Required work: In the data below, find each line containing the string "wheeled" and return it.
─── Data section
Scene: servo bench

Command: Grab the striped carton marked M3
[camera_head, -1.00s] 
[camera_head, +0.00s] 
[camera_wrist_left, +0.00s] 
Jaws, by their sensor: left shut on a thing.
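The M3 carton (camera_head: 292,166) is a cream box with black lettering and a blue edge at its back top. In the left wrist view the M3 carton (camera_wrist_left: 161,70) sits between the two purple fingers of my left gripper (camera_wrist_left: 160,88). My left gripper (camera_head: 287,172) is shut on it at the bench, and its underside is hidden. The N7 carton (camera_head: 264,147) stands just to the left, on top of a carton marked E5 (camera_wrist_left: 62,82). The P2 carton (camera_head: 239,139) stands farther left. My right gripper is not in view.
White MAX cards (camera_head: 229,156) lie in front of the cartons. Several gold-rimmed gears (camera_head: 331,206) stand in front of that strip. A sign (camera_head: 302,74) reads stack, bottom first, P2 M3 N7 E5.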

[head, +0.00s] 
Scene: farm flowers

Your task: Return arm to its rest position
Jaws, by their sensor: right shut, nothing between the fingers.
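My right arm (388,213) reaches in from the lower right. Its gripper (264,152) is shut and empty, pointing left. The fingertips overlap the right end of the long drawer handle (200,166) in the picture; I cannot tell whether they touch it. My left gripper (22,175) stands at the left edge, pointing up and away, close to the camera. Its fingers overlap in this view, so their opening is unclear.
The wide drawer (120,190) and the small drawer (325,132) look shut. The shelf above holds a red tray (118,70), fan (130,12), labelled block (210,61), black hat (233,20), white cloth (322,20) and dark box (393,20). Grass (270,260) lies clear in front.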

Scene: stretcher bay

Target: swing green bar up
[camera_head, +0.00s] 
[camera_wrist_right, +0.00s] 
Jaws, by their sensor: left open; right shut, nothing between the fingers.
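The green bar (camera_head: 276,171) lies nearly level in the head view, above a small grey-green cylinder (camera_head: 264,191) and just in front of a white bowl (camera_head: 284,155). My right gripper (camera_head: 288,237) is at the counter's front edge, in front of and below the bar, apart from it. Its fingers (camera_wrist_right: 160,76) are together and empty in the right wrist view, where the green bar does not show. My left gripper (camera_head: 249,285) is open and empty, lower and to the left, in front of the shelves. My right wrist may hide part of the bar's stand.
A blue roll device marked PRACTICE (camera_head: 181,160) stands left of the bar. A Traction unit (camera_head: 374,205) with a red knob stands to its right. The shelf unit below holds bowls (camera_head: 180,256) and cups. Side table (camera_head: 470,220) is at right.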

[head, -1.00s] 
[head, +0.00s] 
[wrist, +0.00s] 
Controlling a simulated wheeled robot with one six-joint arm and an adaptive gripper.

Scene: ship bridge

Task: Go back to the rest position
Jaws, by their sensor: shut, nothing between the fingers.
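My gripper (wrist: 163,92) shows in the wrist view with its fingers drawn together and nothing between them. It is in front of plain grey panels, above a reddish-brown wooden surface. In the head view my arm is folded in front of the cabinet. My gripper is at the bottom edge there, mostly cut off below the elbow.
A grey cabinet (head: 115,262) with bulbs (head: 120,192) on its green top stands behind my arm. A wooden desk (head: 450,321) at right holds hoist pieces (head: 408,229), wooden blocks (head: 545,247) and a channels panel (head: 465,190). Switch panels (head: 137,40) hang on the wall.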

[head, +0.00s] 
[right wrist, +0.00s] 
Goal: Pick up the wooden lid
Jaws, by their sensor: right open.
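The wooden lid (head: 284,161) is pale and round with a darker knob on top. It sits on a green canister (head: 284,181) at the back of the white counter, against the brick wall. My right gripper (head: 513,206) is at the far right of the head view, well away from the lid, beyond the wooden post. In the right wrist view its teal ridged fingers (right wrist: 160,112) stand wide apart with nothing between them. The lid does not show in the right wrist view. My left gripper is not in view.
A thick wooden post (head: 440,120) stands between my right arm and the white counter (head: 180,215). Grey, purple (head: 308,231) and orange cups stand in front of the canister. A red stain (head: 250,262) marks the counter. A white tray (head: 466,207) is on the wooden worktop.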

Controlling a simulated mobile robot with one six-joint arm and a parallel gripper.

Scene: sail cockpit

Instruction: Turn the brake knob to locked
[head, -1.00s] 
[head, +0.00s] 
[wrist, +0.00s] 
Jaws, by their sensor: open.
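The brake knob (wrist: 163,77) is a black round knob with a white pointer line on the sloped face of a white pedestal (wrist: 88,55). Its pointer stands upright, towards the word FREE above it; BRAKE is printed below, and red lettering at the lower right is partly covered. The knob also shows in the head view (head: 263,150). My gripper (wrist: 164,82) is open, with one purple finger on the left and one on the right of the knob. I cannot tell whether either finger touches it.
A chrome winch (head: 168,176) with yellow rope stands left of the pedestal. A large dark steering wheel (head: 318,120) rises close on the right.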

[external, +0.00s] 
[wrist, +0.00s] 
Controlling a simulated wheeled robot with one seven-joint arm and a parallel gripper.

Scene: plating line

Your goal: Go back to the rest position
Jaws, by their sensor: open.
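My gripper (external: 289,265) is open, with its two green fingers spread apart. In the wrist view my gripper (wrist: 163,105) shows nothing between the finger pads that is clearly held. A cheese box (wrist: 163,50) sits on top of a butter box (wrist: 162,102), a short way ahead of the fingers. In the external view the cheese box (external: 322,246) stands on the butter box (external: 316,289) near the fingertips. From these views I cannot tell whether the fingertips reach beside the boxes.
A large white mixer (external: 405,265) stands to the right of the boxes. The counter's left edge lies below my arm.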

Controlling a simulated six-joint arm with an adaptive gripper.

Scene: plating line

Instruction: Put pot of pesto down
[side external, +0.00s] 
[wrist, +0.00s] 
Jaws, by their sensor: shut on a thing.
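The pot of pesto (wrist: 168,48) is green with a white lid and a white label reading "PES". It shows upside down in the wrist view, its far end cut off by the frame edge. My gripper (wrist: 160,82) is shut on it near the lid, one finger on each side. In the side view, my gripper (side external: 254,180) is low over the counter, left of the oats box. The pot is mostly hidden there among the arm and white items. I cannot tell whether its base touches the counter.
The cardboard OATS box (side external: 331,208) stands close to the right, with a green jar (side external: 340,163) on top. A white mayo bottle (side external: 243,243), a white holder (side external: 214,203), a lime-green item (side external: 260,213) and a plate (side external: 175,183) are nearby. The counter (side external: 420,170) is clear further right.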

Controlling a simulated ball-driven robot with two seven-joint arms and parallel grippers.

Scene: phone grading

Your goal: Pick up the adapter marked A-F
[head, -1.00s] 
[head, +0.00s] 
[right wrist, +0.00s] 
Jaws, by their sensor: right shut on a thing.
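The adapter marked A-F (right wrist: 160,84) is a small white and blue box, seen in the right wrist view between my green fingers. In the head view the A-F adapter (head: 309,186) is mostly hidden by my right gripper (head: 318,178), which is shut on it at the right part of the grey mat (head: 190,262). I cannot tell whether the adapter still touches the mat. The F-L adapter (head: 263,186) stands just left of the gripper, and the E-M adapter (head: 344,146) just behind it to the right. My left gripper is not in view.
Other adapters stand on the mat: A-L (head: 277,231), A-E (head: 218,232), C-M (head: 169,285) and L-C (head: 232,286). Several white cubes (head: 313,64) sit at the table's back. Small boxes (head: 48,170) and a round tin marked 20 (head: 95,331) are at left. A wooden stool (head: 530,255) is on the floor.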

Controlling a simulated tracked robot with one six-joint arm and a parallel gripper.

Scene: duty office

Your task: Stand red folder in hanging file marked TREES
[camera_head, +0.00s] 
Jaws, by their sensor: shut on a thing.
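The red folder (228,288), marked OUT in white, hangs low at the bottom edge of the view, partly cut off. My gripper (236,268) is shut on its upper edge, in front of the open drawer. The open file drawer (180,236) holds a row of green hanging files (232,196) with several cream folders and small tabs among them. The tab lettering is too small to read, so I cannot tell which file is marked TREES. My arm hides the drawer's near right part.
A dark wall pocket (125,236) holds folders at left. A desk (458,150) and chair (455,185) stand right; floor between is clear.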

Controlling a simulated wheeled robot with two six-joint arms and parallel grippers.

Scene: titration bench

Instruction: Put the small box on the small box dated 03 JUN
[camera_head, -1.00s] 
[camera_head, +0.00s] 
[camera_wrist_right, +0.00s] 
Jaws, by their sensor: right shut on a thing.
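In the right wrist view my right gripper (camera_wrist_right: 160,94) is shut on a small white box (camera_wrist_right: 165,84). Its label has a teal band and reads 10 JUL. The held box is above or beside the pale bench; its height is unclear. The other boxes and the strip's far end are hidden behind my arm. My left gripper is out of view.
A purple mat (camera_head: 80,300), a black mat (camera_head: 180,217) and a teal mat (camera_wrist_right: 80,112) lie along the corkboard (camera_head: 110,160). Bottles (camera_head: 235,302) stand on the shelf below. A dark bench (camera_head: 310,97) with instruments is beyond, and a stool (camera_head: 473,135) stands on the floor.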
──────
Complete output:
Controlling a simulated wheeled robot with one six-joint arm and an adaptive gripper.
Controlling a simulated wheeled robot with one seven-joint arm and a parallel gripper.
Controlling a simulated wheeled robot with two six-joint arms and parallel grippers.

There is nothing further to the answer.